Nie tylko samoloty. Statek też może sam odpłynąć od nabrzeża i zacumować w porcie na drugim końcu świata (prawie) bez ingerencji człowieka (studiuję "systemy nawigacyjne" :ble: ). Wszelkie systemy tego typu mają jakieś wady i nawet ich zwielokrotnienie nie daje 100% gwarancji na to, że wszystko będzie zawsze działać. Bo np. radar ma wykrywalność minimalną, czujniki ultradźwiękowe też. Myślę, że kotek może nawet niespodziewanie podbiec pod takie auto i nic mu się nie stanie.
Kotek zawsze podbiega niespodziewanie ;-)To mało prawdopodobne, a jeżeli już do tego dojdzie, to zostanie on zastąpiony przez jeden z rezerwowych.
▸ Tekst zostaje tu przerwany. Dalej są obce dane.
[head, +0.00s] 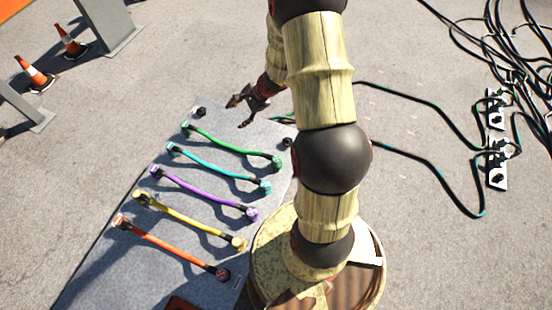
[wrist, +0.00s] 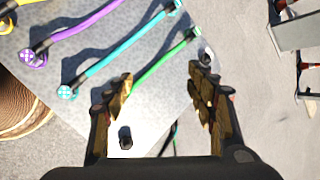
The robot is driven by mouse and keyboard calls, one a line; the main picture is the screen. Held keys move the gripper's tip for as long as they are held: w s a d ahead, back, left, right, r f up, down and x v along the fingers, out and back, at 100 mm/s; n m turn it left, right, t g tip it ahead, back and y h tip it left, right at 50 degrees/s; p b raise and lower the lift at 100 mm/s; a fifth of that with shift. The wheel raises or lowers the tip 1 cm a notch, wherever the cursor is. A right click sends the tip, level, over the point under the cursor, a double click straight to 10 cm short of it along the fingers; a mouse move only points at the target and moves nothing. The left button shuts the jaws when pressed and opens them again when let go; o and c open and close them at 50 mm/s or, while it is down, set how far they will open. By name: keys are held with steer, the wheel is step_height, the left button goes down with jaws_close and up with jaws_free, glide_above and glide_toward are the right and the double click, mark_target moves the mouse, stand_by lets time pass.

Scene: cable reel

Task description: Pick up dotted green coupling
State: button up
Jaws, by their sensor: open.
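The green cable (head: 225,143) lies at the far end of a row on the grey slab, with a coupling at each end. Its near-right coupling (head: 278,163) looks green and patterned; its far-left coupling (head: 187,128) is smaller in view. Dots are too small to make out. My gripper (head: 238,112) is open and empty above the slab's far edge. In the wrist view the green cable (wrist: 165,60) runs between the open fingers (wrist: 160,77), below them. One coupling (wrist: 195,33) shows beyond the right finger; the other end is hidden behind the left finger.
Cyan (head: 215,172), purple (head: 200,194), yellow (head: 190,220) and orange (head: 170,252) cables lie side by side on the grey slab (head: 110,270). Black knobs (head: 200,111) stand near its corners. Black cables (head: 430,170) cross the ground at right. Traffic cones (head: 70,42) stand at upper left.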

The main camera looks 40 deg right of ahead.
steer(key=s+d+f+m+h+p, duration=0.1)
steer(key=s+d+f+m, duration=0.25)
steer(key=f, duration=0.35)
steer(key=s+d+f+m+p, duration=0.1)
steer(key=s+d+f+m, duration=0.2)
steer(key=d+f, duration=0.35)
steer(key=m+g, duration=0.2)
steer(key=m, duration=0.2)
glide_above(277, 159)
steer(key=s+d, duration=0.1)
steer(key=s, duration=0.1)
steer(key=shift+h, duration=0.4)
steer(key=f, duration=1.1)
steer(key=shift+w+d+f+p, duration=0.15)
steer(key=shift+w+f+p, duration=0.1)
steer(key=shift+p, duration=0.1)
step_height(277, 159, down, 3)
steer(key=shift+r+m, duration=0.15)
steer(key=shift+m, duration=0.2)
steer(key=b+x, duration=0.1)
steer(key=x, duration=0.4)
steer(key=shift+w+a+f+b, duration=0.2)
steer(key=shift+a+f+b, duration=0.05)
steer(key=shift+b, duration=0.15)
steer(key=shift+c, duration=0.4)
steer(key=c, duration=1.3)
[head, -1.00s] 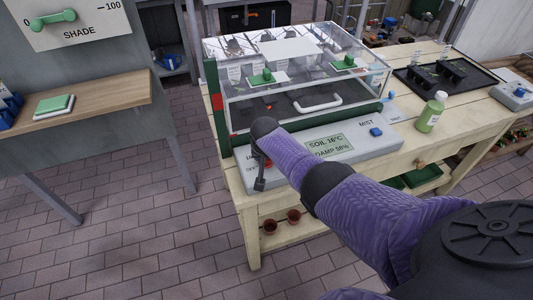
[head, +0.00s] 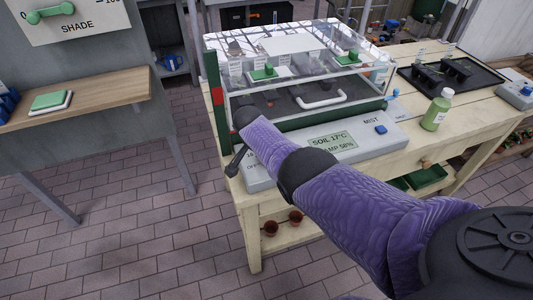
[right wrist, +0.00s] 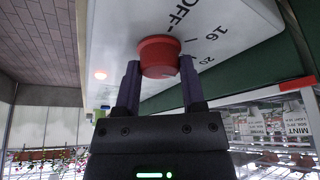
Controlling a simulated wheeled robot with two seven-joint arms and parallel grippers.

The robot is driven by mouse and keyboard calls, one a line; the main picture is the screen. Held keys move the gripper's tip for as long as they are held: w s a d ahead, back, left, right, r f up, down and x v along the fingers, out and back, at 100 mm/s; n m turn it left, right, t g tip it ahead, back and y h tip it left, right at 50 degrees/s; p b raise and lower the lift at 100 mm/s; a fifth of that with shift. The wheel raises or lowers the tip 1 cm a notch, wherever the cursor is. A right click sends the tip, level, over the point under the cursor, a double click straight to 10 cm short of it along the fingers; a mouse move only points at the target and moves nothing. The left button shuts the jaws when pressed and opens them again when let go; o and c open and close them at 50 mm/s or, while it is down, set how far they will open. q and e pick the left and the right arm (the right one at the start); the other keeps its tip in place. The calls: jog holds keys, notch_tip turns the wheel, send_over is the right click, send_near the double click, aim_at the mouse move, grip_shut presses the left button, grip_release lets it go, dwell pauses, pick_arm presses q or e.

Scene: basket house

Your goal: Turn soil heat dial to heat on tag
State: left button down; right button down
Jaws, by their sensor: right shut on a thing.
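The red soil heat dial (right wrist: 158,56) shows in the right wrist view on the pale control panel (right wrist: 215,28), with printed marks OFF, 16 and 20 beside it. My right gripper (right wrist: 159,78) has a finger on each side of the dial and is shut on it. In the head view my right arm hides the dial. The panel's display (head: 333,141) there reads SOIL 17°C, with the damp line partly covered. A tag marked MINT (right wrist: 297,130) shows in the right wrist view; its smaller text is hard to read. My left gripper is out of view.
The glazed propagator case (head: 300,75) stands right behind the panel on the wooden bench. A blue MIST knob (head: 381,129) and a green bottle (head: 437,110) are to the right. A red light (right wrist: 100,74) glows on the panel near the dial.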

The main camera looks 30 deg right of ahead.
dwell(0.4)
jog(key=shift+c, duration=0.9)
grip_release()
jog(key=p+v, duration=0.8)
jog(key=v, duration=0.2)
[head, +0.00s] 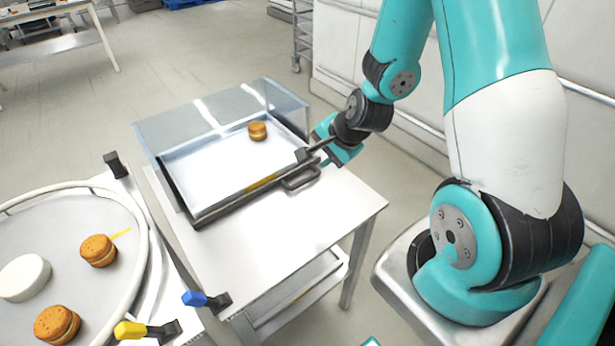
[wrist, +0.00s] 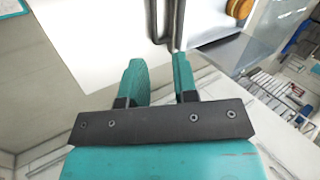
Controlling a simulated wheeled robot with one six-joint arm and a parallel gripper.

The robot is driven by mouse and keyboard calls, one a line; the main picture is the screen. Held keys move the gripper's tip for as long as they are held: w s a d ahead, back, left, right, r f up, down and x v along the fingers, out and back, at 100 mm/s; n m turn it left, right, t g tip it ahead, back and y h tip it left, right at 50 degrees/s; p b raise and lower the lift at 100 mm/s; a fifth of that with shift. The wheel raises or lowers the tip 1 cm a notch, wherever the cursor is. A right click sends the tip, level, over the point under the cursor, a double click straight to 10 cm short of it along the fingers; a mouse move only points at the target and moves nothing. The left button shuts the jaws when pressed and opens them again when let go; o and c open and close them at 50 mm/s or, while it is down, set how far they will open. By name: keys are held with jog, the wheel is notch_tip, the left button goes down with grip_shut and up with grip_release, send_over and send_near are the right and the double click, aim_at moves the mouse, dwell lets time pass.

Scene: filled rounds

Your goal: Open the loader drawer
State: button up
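The loader drawer (head: 225,170) is a shallow pale tray with a dark frame under a clear cover on a small metal table. A grey bar handle (head: 301,180) sticks out from its front edge. One filled round (head: 257,131) lies inside. How far the drawer is out, I cannot tell. My gripper (head: 335,150) is beside the drawer's right front corner, partly hidden by my wrist. In the wrist view, my gripper (wrist: 158,62) has its two teal fingers apart with nothing between them. The dark handle (wrist: 153,22) shows just beyond the fingertips.
A round rimmed table (head: 140,240) at left holds filled rounds (head: 98,250) and a white disc (head: 24,277). Blue (head: 194,298) and yellow (head: 130,330) levers stand near its edge. The small table's top (head: 300,222) in front of the drawer is clear. A wall rail runs behind my arm.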

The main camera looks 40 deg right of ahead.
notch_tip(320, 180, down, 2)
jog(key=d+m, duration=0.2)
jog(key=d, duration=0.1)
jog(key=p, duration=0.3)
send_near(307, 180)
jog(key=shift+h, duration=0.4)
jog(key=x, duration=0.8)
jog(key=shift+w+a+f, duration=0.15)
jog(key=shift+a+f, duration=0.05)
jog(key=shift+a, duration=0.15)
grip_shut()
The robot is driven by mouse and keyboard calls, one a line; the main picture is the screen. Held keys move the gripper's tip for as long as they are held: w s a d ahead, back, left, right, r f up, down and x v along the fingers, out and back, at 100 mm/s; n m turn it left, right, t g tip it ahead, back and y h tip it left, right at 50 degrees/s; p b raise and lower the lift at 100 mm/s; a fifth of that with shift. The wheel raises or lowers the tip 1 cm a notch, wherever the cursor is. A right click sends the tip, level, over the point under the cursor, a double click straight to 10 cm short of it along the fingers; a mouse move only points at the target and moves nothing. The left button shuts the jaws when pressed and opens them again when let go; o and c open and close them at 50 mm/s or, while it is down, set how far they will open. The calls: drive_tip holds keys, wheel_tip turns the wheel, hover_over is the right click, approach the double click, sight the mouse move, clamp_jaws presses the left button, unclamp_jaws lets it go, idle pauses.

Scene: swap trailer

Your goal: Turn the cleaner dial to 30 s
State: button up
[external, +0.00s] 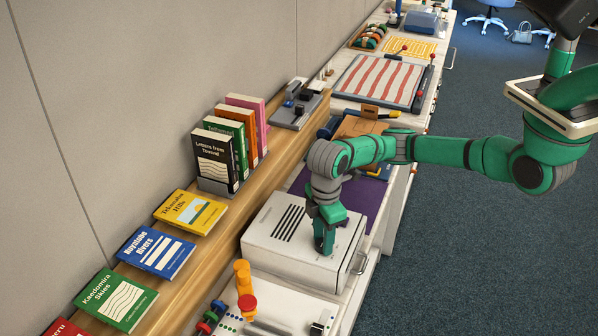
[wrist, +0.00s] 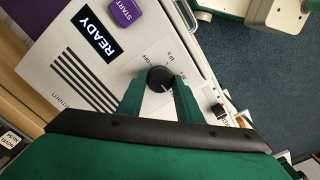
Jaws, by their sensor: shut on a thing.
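The cleaner (external: 282,246) is a white box with black slots on its top, standing on the counter. In the wrist view its white panel (wrist: 118,72) carries a black READY display (wrist: 97,39), a purple START button (wrist: 124,11) and a black dial (wrist: 160,76). My gripper (external: 325,250) points down at the cleaner's top. In the wrist view my gripper (wrist: 160,84) has one green finger on each side of the dial, shut on it. A pale pointer mark shows on the dial's side facing my gripper.
Books stand and lie on the wooden shelf (external: 180,250) left of the cleaner. A purple mat (external: 362,200) lies behind. The floor (external: 460,250) at right is clear.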

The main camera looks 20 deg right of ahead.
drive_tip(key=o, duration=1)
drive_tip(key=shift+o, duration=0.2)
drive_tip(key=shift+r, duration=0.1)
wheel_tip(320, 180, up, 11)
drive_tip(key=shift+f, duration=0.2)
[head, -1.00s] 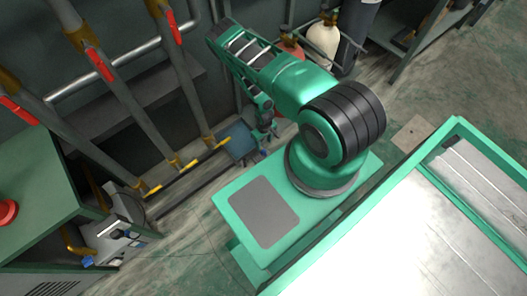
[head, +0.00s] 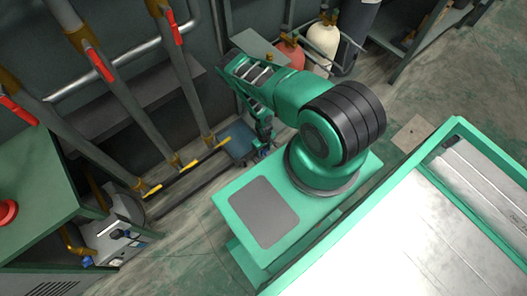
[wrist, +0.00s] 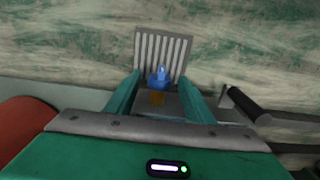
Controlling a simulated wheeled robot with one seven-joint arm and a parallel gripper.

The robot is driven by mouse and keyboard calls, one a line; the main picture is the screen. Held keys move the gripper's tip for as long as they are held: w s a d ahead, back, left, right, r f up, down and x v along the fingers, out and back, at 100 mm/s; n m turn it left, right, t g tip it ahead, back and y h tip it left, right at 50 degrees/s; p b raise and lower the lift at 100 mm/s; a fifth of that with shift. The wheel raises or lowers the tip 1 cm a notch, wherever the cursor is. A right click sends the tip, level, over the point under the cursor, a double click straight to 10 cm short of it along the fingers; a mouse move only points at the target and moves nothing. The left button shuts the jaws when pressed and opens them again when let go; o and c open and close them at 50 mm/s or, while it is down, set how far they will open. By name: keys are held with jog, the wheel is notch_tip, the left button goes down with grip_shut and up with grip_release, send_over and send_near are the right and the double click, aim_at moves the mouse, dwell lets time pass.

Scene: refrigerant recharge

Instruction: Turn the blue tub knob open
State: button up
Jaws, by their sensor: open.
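A small blue knob (wrist: 158,82) shows near the middle of the wrist view, with a brass-coloured stem (wrist: 157,98) just below it. My gripper (wrist: 160,76) is open, with one teal finger on each side of the knob. Gaps show between the knob and both fingers; whether they are level with it in depth I cannot tell. In the head view my gripper (head: 263,143) hangs low beside the blue-grey panel (head: 238,143), and its fingers are too small to make out. The knob is not clear in that view.
A grey ribbed piece (wrist: 163,52) lies behind the knob. A black-handled bar (wrist: 243,103) is to the right and a red rounded body (wrist: 22,125) to the left. Grey pipes (head: 180,70) and gas cylinders (head: 323,38) stand along the wall. The worn floor (head: 190,240) is open at lower left.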

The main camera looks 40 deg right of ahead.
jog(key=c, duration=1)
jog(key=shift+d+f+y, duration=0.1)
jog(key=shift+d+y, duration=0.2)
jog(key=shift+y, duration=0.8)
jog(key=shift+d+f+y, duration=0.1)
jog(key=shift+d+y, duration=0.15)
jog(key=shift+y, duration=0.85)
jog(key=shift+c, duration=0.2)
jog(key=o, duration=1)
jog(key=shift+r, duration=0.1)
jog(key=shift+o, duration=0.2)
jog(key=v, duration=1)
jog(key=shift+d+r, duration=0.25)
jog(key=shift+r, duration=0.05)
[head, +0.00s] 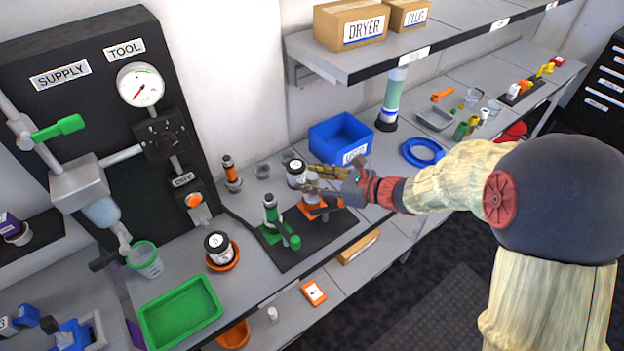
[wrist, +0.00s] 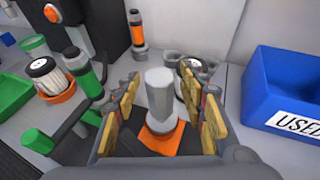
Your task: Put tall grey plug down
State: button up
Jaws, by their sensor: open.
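The tall grey plug (wrist: 160,92) stands upright between my gripper's fingers in the wrist view. Its lower part is wider and rests over an orange base (wrist: 160,136); the exact seat cannot be made out. My gripper (wrist: 168,108) is open, with yellow-padded fingers on either side of the plug and visible gaps to it. In the head view my gripper (head: 322,182) reaches in from the right over the black mat, and the plug (head: 312,180) is partly hidden by the fingers.
A green-based stand (head: 272,218) is just left of the orange one. A white jar with a black lid (head: 296,173) is close behind my gripper. A blue bin (head: 341,139) stands behind right.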

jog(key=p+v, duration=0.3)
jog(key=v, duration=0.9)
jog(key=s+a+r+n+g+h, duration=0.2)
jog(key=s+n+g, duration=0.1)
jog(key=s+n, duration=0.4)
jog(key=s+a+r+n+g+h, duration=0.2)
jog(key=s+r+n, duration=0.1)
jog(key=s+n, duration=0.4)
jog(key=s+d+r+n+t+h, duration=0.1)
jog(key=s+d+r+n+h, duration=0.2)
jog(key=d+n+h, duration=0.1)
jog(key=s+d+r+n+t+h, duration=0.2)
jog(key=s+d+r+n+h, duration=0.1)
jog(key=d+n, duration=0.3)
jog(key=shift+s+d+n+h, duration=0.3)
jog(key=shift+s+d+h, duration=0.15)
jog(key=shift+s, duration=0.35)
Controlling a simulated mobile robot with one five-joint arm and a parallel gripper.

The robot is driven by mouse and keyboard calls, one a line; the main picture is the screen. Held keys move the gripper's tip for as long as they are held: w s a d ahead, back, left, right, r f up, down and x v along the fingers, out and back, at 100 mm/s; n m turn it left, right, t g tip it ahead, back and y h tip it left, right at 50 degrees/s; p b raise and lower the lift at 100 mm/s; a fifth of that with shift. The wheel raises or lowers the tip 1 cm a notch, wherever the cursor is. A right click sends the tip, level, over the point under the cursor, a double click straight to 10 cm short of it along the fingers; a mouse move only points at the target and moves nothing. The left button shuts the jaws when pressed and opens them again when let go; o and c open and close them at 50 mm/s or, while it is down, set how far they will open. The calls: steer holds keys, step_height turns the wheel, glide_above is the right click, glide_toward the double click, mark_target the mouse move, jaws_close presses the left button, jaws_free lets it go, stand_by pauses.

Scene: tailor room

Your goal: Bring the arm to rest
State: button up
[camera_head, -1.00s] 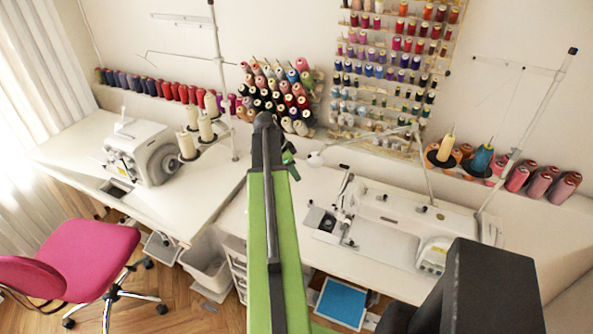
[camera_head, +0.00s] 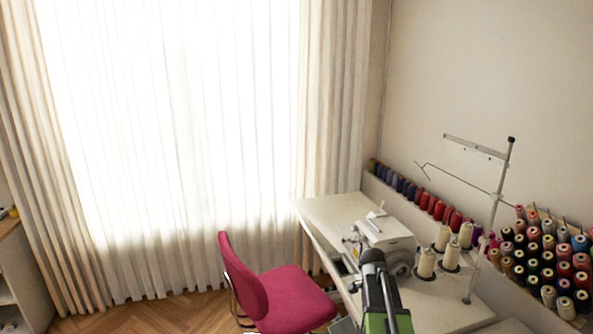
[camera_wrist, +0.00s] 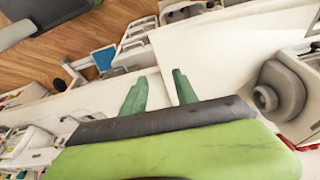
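My arm shows at the bottom right of the head view as a green link with a dark end, in front of the sewing table (camera_head: 330,215). My gripper (camera_wrist: 160,86) shows in the wrist view as two green fingers set well apart. Nothing is between the fingers; a white surface lies beyond them. The fingers cannot be made out in the head view.
A white sewing machine (camera_head: 387,236) stands on the table with thread cones (camera_head: 427,263) beside it. A pink chair (camera_head: 275,290) stands left of my arm. A thread stand (camera_head: 492,215) and spool rack (camera_head: 545,260) are at the right. Curtains (camera_head: 335,100) hang behind.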

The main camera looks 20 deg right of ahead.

Nie zawsze o czym przekonało mnie Volvo: http://www.youtube.com/watch?v=aNi17YLnZpg&feature=fvwrel
A tu prędkość wynosiła tylko 35km/h. Kierowca takiego samochodu przekonany, że nie musi hamować, bo auto zrobi to za niego może się nieco zdziwić, gdy w coś wjedzie.
-
Wszelkie systemy tego typu mają jakieś wady i nawet ich zwielokrotnienie nie daje 100% gwarancji na to, że wszystko będzie zawsze działać.
Z mechaniką też nie było nigdy 100%, zawsze będzie jakiś minimalny procent dla niespodziewanych awarii.
Wszelkie systemy tego typu mają jakieś wady i nawet ich zwielokrotnienie nie daje 100% gwarancji na to, że wszystko będzie zawsze działać.
Mówisz, o systemach już działających, mi chodziło o ich kolejne generacje, które wejdą za kilka lat.
Bo np. radar ma wykrywalność minimalną, czujniki ultradźwiękowe też.
Gdyby tak było, to producenci nie pakowaliby kolejnych milionów na szersze zastosowanie techniki radarowej, która np. w Mercedesie (Distronic Plus) działa bez zarzutu.
Nie zawsze o czym przekonało mnie Volvo:
To nie był błąd systemu. Więcej powiedzieć nie mogę. ;)
-
kubapolice, tam akurat powód był tak głupi, że aż wstyd mówić. I to nie był błąd systemu tylko ludzki. Przynajmniej z tego co czytałem na ten temat.
-
Z mechaniką też nie było nigdy 100%, zawsze będzie jakiś minimalny procent dla niespodziewanych awarii.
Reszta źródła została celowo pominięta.